■ Task directions
Pictures in the data below are not part of the copy; transcribe everything else exactly.

■ Information supplied
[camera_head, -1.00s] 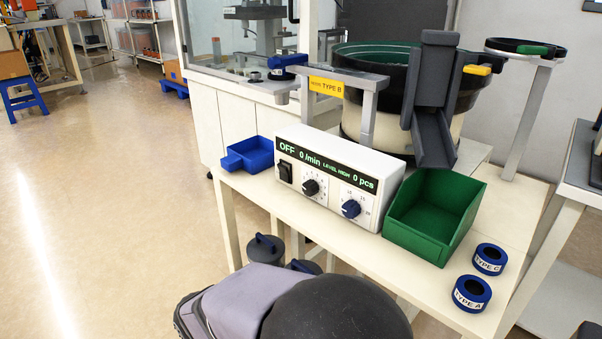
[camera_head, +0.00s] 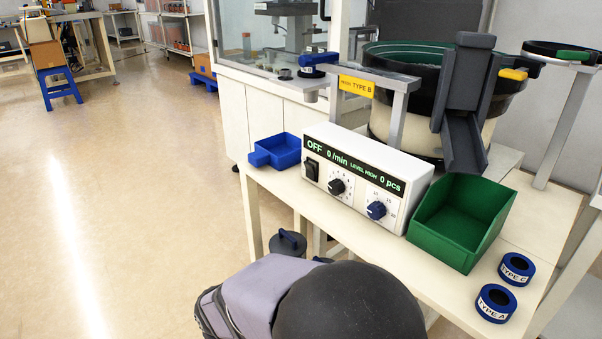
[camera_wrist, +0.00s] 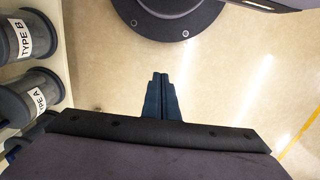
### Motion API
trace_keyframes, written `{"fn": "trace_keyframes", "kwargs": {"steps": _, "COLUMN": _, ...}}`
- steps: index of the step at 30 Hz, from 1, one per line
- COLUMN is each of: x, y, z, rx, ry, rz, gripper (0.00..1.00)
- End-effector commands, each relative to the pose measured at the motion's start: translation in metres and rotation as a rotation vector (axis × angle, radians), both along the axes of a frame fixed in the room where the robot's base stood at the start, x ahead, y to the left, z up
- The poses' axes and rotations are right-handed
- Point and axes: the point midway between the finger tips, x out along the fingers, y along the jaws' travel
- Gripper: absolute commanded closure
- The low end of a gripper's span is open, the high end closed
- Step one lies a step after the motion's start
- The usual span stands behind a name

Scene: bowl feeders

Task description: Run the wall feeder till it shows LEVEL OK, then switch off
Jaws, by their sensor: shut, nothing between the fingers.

■ Result for this exercise
[camera_head, -1.00s] 
[camera_head, +0.00s] 
[camera_wrist, +0.00s] 
### Motion API
trace_keyframes, written `{"fn": "trace_keyframes", "kwargs": {"steps": _, "COLUMN": _, ...}}`
- steps: index of the step at 30 Hz, from 1, one per line
- COLUMN is each of: x, y, z, rx, ry, rz, gripper (0.00..1.00)
- End-effector commands, each relative to the pose measured at the motion's start: translation in metres and rotation as a rotation vector (axis × angle, radians), both along the axes of a frame fixed in the room where the robot's base stood at the start, x ahead, y to the left, z up
- The poses' axes and rotations are right-handed
- Point and axes: the point midway between the finger tips, x out along the fingers, y along the jaws' travel
- Gripper: absolute commanded closure
- The low end of a gripper's span is open, the high end closed
- Step one lies a step after the motion's start
- The usual span stands behind a name

Scene: bowl feeders

Task description: Run the wall feeder till it shows LEVEL OK, then switch off
Jaws, by their sensor: shut, nothing between the fingers.

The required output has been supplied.